## To be done
Tally the lines that hold the string "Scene", and reply with the count alone.

## Data records
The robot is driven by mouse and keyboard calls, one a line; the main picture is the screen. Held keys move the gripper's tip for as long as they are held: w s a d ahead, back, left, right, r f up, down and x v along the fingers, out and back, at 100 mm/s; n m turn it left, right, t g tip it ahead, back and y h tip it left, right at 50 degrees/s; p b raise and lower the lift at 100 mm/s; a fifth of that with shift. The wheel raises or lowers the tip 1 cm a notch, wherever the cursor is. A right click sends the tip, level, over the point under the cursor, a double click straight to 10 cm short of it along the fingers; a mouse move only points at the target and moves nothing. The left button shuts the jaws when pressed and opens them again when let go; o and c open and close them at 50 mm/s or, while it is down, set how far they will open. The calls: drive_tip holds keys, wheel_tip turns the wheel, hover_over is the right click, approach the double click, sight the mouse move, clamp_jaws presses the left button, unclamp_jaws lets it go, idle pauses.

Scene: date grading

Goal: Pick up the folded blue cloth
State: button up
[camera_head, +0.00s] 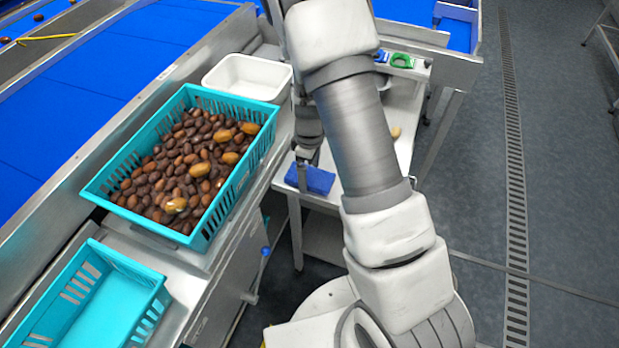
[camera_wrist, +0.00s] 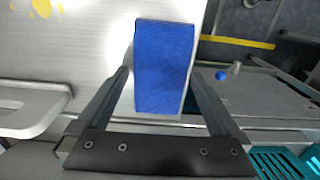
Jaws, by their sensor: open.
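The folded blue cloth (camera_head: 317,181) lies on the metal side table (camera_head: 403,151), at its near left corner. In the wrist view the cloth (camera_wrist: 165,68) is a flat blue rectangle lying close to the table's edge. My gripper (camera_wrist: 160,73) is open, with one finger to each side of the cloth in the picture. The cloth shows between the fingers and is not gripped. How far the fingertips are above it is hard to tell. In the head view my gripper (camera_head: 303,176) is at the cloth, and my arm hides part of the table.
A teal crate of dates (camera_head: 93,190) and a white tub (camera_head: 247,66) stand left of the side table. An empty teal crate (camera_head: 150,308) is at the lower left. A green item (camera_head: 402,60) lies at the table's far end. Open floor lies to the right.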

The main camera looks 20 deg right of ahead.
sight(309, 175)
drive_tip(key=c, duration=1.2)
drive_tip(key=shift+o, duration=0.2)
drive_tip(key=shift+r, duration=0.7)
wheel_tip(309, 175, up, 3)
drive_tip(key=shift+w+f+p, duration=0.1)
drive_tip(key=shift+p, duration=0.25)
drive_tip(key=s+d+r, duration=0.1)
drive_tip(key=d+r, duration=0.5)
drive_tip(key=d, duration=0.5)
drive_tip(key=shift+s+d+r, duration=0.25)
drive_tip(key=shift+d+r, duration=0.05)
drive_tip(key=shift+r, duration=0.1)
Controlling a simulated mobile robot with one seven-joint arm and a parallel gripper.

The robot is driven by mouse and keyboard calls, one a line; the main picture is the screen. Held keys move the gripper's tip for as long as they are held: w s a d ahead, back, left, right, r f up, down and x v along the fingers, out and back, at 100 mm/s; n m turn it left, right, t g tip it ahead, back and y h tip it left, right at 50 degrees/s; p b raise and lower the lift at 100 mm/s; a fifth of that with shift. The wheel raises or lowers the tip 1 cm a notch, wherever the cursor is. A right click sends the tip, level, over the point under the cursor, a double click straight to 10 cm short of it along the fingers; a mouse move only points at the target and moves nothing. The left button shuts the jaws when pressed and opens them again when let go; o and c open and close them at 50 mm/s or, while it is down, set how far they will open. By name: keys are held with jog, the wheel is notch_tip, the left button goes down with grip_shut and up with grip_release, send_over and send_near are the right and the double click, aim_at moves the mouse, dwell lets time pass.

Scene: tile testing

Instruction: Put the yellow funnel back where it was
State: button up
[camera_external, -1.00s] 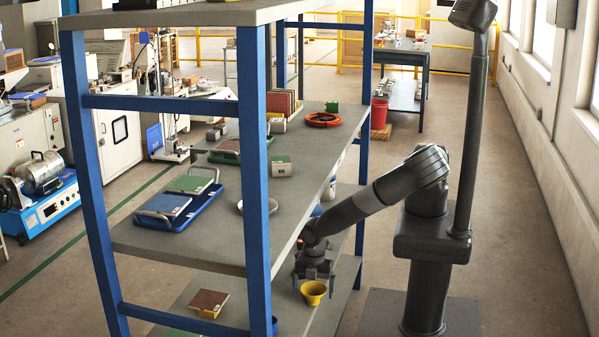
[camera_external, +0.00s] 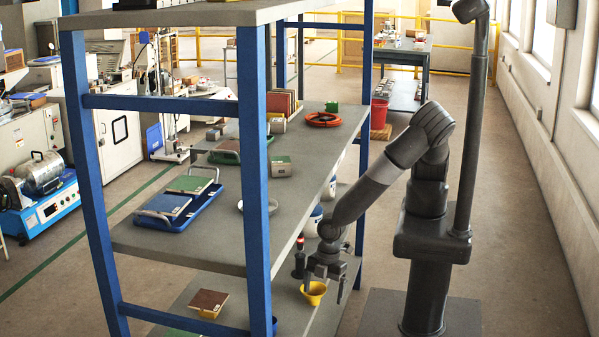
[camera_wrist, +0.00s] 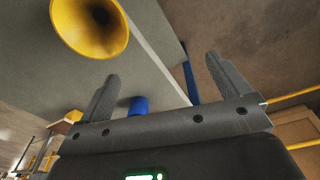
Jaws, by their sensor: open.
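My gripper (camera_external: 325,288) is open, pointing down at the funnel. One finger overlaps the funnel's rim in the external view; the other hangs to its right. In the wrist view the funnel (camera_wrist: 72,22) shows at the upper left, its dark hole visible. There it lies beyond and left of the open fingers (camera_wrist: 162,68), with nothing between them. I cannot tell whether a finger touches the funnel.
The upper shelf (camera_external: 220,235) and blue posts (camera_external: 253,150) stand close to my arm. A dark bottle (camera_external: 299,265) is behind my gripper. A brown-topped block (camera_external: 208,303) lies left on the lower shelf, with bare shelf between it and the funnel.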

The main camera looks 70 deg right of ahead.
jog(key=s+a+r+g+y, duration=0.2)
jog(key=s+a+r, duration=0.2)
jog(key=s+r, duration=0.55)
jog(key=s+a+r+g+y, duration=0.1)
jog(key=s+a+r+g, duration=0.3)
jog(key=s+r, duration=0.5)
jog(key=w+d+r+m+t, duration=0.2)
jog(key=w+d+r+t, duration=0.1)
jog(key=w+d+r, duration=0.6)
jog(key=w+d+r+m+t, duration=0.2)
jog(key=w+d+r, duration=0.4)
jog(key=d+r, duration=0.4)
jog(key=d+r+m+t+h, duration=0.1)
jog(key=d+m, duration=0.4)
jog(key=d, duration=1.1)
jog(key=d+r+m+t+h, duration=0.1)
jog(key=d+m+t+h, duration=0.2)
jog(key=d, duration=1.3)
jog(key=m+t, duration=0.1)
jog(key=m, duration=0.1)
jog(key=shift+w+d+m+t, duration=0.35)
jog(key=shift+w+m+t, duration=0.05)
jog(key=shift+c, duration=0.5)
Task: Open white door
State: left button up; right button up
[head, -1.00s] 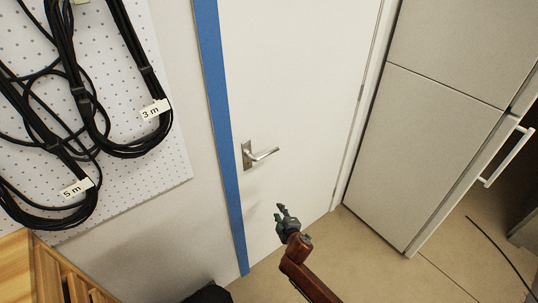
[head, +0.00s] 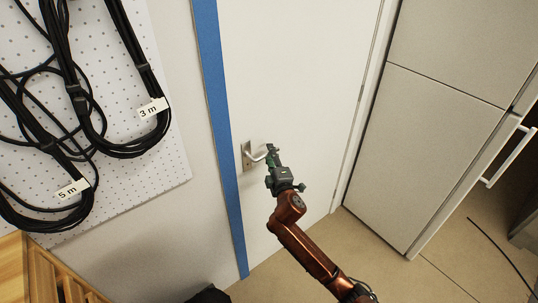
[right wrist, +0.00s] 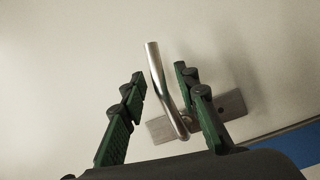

## Response to this task
2